Rows from a robot dataset
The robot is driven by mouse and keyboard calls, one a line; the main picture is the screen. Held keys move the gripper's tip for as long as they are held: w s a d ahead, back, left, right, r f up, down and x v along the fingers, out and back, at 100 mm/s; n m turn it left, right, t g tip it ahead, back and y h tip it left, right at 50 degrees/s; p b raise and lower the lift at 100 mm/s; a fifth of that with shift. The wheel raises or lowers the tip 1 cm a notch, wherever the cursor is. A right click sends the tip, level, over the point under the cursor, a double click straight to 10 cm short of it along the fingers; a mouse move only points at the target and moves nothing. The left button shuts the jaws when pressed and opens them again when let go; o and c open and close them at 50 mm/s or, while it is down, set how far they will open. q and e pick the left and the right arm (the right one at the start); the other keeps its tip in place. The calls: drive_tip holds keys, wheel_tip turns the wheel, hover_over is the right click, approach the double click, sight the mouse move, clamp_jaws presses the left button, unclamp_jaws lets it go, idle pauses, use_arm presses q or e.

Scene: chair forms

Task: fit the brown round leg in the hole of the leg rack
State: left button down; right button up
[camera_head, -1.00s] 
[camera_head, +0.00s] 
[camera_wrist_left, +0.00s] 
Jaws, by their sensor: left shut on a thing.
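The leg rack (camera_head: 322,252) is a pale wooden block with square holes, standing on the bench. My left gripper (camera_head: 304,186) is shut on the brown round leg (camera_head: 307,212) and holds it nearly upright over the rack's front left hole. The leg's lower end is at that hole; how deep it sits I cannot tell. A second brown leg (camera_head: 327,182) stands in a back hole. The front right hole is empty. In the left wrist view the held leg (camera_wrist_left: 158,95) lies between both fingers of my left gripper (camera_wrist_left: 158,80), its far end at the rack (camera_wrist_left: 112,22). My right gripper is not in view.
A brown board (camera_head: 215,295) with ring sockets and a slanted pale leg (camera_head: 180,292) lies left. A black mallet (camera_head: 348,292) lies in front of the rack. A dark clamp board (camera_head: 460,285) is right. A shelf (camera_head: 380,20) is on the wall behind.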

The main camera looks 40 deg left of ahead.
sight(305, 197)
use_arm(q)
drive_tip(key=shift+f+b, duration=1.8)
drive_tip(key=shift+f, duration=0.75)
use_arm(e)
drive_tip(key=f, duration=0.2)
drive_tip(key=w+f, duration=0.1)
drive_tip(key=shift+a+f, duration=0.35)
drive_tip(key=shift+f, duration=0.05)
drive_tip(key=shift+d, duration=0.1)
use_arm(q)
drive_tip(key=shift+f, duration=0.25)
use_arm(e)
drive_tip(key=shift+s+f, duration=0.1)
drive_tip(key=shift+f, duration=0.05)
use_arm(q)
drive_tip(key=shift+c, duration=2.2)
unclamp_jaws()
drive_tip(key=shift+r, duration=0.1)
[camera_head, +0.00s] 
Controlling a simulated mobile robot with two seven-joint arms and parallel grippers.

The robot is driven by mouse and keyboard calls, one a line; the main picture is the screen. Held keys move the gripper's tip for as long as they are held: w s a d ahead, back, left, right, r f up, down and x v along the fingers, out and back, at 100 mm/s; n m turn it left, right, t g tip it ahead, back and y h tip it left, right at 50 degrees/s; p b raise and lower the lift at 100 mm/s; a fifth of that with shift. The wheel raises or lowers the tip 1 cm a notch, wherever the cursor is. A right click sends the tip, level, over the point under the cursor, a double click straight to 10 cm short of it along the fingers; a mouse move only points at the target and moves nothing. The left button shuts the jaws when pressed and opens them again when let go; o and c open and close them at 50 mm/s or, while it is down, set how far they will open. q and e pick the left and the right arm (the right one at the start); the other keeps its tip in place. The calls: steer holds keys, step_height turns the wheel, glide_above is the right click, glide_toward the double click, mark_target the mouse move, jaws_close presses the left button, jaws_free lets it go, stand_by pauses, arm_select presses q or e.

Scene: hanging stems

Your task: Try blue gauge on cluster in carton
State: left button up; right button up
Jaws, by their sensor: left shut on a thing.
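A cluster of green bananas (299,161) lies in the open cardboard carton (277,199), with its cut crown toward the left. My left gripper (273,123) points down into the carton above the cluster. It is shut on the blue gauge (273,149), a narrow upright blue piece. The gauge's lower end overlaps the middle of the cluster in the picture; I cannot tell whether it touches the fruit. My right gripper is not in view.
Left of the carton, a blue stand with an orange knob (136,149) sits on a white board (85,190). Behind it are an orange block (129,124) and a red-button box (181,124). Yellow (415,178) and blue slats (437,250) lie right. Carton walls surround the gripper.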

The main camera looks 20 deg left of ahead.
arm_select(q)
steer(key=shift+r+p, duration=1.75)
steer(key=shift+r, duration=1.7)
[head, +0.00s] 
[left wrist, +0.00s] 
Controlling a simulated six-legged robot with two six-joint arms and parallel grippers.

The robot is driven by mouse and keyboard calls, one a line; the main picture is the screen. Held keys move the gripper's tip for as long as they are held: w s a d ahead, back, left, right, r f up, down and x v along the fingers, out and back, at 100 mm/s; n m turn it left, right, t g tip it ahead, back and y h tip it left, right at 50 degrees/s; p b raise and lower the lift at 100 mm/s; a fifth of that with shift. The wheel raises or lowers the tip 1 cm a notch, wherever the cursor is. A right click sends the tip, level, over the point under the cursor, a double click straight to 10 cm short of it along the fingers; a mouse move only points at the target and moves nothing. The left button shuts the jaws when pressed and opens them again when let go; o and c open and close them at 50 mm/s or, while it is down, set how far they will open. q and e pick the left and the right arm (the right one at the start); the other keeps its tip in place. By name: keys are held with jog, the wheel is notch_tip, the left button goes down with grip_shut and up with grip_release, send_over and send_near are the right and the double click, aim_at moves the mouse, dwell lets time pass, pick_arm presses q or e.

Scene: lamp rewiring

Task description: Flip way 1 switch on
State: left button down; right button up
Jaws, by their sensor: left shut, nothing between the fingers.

• WHAT TO WORK ON:
Copy out each line of the records where the string "Scene" appears.

• EXERCISE RESULT:
Scene: chair forms
Scene: hanging stems
Scene: lamp rewiring

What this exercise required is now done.